We address the following two questions regarding the maximal left ideals of the Banach algebras B(E) of bounded operators acting on an infinite-dimensional Banach space E:
i) Does B(E) always contain a maximal left ideal which is not finitely generated?
ii) Is every finitely-generated maximal left ideal of B(E) necessarily of the form {T\in B(E): Tx = 0}? for some non-zero vector x in E?

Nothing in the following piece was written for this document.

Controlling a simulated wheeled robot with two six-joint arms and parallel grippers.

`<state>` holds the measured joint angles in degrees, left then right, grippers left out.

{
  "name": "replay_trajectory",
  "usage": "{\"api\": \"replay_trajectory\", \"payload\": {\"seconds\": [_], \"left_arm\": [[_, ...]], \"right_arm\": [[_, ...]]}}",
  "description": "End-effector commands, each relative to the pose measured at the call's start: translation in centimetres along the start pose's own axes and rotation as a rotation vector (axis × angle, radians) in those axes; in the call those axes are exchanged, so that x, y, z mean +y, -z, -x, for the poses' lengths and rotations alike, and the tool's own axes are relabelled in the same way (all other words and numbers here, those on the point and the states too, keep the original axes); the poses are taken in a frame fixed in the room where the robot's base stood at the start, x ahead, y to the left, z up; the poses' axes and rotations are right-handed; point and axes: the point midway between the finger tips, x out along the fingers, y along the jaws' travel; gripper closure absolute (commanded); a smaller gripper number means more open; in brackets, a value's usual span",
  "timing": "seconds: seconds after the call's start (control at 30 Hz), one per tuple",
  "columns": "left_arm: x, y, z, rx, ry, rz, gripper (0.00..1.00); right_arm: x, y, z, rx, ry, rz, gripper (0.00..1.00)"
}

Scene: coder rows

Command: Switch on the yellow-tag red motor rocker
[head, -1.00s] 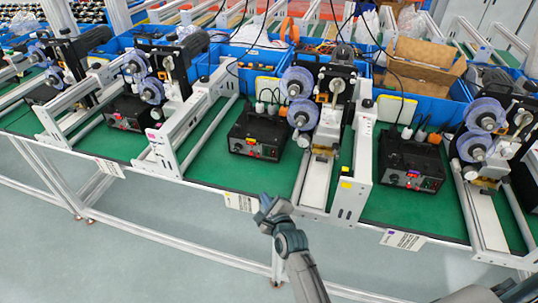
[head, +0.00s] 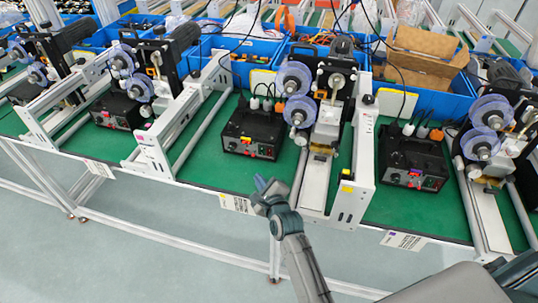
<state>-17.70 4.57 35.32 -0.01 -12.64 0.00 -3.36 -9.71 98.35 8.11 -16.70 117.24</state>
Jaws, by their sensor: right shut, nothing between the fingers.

Since the two-sided ideal F(E) of finite-rank operators is not contained in any of the maximal left ideals mentioned above, a positive answer to the second question would imply a positive answer to the first.
Our main results are:
Question i) has a positive answer for most (possibly all) infinite-dimensional Banach spaces;
Question ii) has a positive answer if and only if no finitely-generated, maximal left ideal of B(E) contains F(E); the answer to Question ii) is positive for many, but not all, Banach spaces. We also make some remarks on a more general conjecture that a unital Banach algebra is finite-dimensional whenever all its maximal left ideals are finitely generated; this is true for C*-algebras.
This is based on a recent paper with H.G. Dales, T. Kochanek, P. Koszmider and N.J. Laustsen (Studia Mathematica, 2013) and work in progress with N.J. Laustsen.